--- START OF Given records ---
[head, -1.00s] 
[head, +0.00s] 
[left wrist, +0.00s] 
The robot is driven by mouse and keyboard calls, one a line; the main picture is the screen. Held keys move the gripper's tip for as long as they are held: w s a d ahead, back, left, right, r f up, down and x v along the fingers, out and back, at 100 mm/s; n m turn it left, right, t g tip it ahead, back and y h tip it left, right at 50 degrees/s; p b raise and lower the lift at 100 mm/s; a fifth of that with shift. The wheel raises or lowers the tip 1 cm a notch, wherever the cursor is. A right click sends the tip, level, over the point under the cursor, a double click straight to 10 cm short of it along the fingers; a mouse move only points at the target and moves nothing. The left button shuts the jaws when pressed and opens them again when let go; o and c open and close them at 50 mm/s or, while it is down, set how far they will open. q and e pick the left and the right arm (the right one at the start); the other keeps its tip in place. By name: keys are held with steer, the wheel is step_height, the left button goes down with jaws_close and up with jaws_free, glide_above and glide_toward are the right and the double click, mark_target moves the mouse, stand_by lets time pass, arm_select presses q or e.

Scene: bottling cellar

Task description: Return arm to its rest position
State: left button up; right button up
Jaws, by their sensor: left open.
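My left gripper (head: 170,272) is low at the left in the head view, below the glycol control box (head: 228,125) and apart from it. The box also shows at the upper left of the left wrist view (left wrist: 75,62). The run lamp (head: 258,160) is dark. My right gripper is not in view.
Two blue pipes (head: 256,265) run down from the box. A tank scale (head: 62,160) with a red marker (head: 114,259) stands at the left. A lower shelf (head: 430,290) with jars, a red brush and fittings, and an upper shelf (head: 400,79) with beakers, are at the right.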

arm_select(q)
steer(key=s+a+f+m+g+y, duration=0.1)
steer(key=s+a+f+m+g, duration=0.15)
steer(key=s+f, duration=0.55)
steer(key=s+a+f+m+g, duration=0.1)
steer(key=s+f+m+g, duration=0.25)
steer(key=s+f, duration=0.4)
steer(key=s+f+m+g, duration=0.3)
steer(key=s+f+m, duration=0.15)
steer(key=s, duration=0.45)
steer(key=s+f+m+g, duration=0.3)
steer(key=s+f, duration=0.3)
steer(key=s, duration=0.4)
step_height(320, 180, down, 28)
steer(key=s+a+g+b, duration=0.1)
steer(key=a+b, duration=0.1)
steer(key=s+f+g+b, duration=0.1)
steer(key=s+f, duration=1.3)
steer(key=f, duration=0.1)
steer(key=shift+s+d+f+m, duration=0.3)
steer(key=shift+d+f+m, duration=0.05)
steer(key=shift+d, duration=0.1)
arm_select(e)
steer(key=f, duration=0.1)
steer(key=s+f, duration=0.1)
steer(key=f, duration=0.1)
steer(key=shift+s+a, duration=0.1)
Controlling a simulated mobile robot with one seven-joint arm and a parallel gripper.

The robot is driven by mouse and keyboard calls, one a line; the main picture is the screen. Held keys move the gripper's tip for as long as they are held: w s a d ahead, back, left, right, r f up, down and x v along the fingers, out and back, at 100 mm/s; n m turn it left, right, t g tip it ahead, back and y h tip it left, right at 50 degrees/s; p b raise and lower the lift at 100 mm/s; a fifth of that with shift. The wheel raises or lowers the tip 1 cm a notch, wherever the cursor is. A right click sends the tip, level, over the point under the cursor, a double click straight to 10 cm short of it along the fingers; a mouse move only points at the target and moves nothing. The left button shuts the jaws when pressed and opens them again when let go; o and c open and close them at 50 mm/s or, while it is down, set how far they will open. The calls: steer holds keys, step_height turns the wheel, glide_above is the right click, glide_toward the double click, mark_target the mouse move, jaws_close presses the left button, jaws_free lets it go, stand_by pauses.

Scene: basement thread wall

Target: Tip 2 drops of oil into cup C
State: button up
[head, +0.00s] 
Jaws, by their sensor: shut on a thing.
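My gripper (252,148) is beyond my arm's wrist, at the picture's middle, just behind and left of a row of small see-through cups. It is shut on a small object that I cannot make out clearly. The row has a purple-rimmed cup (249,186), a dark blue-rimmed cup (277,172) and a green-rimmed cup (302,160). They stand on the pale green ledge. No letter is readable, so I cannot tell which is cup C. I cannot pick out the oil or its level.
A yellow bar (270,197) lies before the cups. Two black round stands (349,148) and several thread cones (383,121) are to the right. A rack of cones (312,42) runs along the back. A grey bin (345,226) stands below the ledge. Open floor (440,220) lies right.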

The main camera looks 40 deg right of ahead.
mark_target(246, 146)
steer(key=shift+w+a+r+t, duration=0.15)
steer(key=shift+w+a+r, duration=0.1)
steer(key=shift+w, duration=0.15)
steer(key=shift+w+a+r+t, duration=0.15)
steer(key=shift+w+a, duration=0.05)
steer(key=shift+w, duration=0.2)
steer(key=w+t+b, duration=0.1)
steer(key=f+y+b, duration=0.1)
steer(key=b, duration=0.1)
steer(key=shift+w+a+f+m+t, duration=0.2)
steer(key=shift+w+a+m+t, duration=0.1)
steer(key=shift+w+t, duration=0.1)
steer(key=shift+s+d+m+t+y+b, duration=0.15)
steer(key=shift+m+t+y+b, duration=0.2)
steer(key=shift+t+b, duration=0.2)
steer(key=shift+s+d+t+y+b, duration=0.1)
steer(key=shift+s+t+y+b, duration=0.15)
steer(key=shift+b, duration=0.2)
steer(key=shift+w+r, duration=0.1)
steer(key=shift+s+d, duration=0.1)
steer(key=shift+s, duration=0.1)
--- END OF Given records ---
### Task instructions
Return every entry exactly as given.

### Result for this exercise
[head, -1.00s] 
[head, +0.00s] 
[left wrist, +0.00s] 
The robot is driven by mouse and keyboard calls, one a line; the main picture is the screen. Held keys move the gripper's tip for as long as they are held: w s a d ahead, back, left, right, r f up, down and x v along the fingers, out and back, at 100 mm/s; n m turn it left, right, t g tip it ahead, back and y h tip it left, right at 50 degrees/s; p b raise and lower the lift at 100 mm/s; a fifth of that with shift. The wheel raises or lowers the tip 1 cm a notch, wherever the cursor is. A right click sends the tip, level, over the point under the cursor, a double click straight to 10 cm short of it along the fingers; a mouse move only points at the target and moves nothing. The left button shuts the jaws when pressed and opens them again when let go; o and c open and close them at 50 mm/s or, while it is down, set how far they will open. q and e pick the left and the right arm (the right one at the start); the other keeps its tip in place. By name: keys are held with steer, the wheel is step_height, the left button goes down with jaws_close and up with jaws_free, glide_above and glide_toward are the right and the double click, mark_target moves the mouse, stand_by lets time pass, arm_select presses q or e.

Scene: bottling cellar

Task description: Return arm to its rest position
State: left button up; right button up
Jaws, by their sensor: left open.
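My left gripper (head: 170,272) is low at the left in the head view, below the glycol control box (head: 228,125) and apart from it. The box also shows at the upper left of the left wrist view (left wrist: 75,62). The run lamp (head: 258,160) is dark. My right gripper is not in view.
Two blue pipes (head: 256,265) run down from the box. A tank scale (head: 62,160) with a red marker (head: 114,259) stands at the left. A lower shelf (head: 430,290) with jars, a red brush and fittings, and an upper shelf (head: 400,79) with beakers, are at the right.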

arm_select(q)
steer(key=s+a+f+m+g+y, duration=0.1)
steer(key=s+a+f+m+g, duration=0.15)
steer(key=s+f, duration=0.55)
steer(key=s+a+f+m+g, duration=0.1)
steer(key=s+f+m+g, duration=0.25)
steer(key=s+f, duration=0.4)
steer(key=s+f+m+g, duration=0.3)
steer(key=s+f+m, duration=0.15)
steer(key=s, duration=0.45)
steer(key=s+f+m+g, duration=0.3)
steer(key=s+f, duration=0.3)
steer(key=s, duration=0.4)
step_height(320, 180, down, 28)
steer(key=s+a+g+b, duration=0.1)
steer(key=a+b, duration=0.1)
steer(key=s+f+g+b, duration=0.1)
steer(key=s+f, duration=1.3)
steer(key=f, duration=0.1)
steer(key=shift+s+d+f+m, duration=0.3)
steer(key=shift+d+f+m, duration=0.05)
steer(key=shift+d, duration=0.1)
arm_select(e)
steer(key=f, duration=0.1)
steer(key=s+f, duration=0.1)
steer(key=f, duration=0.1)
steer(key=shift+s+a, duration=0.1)
Controlling a simulated mobile robot with one seven-joint arm and a parallel gripper.

The robot is driven by mouse and keyboard calls, one a line; the main picture is the screen. Held keys move the gripper's tip for as long as they are held: w s a d ahead, back, left, right, r f up, down and x v along the fingers, out and back, at 100 mm/s; n m turn it left, right, t g tip it ahead, back and y h tip it left, right at 50 degrees/s; p b raise and lower the lift at 100 mm/s; a fifth of that with shift. The wheel raises or lowers the tip 1 cm a notch, wherever the cursor is. A right click sends the tip, level, over the point under the cursor, a double click straight to 10 cm short of it along the fingers; a mouse move only points at the target and moves nothing. The left button shuts the jaws when pressed and opens them again when let go; o and c open and close them at 50 mm/s or, while it is down, set how far they will open. The calls: steer holds keys, step_height turns the wheel, glide_above is the right click, glide_toward the double click, mark_target the mouse move, jaws_close presses the left button, jaws_free lets it go, stand_by pauses.

Scene: basement thread wall

Target: Tip 2 drops of oil into cup C
State: button up
[head, +0.00s] 
Jaws, by their sensor: shut on a thing.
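My gripper (252,148) is beyond my arm's wrist, at the picture's middle, just behind and left of a row of small see-through cups. It is shut on a small object that I cannot make out clearly. The row has a purple-rimmed cup (249,186), a dark blue-rimmed cup (277,172) and a green-rimmed cup (302,160). They stand on the pale green ledge. No letter is readable, so I cannot tell which is cup C. I cannot pick out the oil or its level.
A yellow bar (270,197) lies before the cups. Two black round stands (349,148) and several thread cones (383,121) are to the right. A rack of cones (312,42) runs along the back. A grey bin (345,226) stands below the ledge. Open floor (440,220) lies right.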

The main camera looks 40 deg right of ahead.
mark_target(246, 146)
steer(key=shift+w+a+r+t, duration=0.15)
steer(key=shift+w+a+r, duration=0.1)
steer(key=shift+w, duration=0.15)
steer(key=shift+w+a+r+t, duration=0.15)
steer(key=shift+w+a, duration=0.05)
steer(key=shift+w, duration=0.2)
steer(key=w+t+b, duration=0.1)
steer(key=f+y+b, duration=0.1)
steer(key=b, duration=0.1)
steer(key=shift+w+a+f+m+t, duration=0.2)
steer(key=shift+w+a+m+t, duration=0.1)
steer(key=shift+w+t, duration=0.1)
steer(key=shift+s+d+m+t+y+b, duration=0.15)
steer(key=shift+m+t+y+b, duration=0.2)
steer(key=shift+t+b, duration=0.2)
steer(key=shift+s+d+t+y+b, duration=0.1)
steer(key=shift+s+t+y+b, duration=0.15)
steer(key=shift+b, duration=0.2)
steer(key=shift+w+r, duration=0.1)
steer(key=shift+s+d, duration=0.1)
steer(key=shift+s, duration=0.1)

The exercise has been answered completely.